**Given material**
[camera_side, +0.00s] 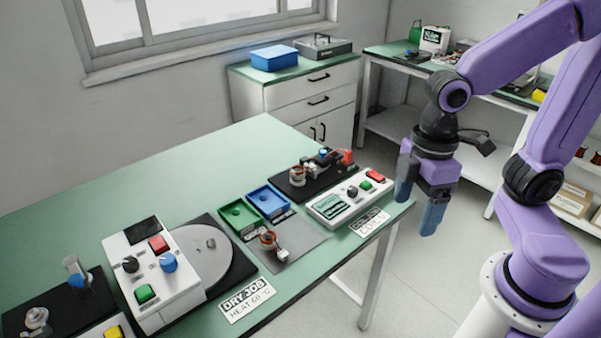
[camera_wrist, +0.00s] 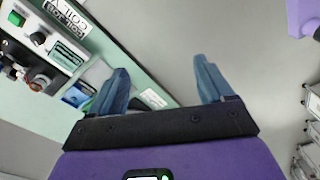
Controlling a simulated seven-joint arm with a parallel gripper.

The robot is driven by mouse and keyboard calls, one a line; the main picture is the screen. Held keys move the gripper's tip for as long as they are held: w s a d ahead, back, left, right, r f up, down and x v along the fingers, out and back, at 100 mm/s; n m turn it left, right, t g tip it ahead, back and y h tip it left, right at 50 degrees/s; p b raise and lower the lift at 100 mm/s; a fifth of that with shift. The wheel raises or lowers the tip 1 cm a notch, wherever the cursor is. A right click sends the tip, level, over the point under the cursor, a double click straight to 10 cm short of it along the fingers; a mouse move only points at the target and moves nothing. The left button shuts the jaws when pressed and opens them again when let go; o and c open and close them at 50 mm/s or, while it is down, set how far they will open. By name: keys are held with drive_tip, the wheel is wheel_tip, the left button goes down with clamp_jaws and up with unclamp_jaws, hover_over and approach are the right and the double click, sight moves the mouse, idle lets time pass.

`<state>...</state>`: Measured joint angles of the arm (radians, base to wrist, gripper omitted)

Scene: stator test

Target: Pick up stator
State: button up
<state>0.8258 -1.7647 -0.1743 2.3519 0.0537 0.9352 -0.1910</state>
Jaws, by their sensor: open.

**Given task**
Would you give again, word for word, every line from the one with "Scene: stator test" through the final line of the listing above?

**Task result**
Scene: stator test

Target: Pick up stator
State: button up
<state>0.8258 -1.7647 -0.1743 2.3519 0.0537 0.9352 -0.1910</state>
Jaws, by their sensor: open.

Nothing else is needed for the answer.